August 14 Morning: Problem-Oriented Participatory Seminar

The closing session of the workshop was a participatory seminar themed "Keyword Exploration of Urban Renewal". Through multiple rounds of voting by invited experts and participants, two top-five keyword lists were finalized (one ranked by experts, one by participants). The following guests shared their practical and research reflections on the selected keywords and proposed targeted solutions to core challenges: Professor Li Guicai, Director of the Future City Laboratory (Shenzhen), Peking University; Professor Yi Chengdong, Department of Urban and Real Estate Management, Central University of Finance and Economics; Miao Chunsheng, Deputy Chief Planner, Shenzhen Urban Planning, Land & Resources Research Center; Yang Yi, Deputy General Manager, Vanke Urban Renewal Division; Wang Jieshu, Deputy General Manager of Community Operations, Shenzhen Vision Weitang Commercial Management Co., Ltd.; Wang Jia, Director of the Urban Renewal Center, Shenzhen Urban Planning & Design Institute; Yao Zaoxing, Director of the Bureau of Planning and Natural Resources, Pingshan District, Shenzhen; and Liu Zhi, Director of the Peking University–Lincoln Institute Center for Urban Development and Land Policy.
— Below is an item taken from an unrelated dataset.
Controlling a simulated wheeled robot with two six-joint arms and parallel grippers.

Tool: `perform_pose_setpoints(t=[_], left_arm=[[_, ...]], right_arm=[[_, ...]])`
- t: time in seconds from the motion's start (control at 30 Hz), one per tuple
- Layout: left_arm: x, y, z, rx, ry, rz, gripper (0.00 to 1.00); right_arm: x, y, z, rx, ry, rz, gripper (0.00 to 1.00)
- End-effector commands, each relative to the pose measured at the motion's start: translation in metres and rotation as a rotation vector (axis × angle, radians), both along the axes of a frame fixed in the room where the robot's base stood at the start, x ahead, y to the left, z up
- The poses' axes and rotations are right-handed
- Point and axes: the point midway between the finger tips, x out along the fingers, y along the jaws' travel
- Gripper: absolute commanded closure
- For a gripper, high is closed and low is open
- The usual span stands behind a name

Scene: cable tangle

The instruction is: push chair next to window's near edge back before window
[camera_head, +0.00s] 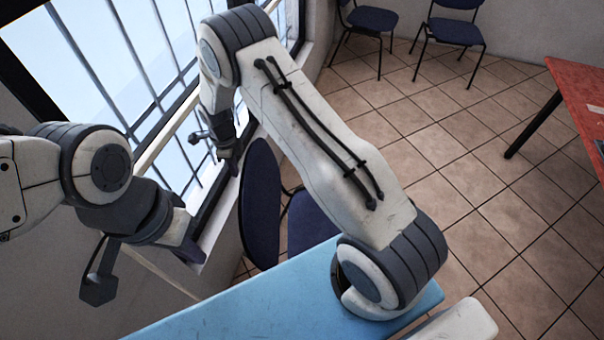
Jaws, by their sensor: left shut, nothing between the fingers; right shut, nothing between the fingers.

After focused, in-depth discussion, Director Liu summarized and reviewed all highlighted keywords. The seminar thoroughly discussed cutting-edge theoretical and practical issues of urban renewal, strengthened ties between industry practitioners and academia, and promoted multi-stakeholder collaboration to refine a theoretical system of urban renewal with Chinese characteristics.

Closing Ceremony

After the seminar, Associate Professor Tong De presided over the workshop’s closing ceremony. A short highlight video recapped all field visits, lectures and interactive activities. Three participant representatives from universities, planning institutes and investment & development banks shared their learning takeaways and personal reflections. In the final address, Director Liu Zhi extended sincere gratitude to all invited experts, participating students and administrative staff of the co-organizers, and delivered best wishes for all attendees’ future careers and daily lives.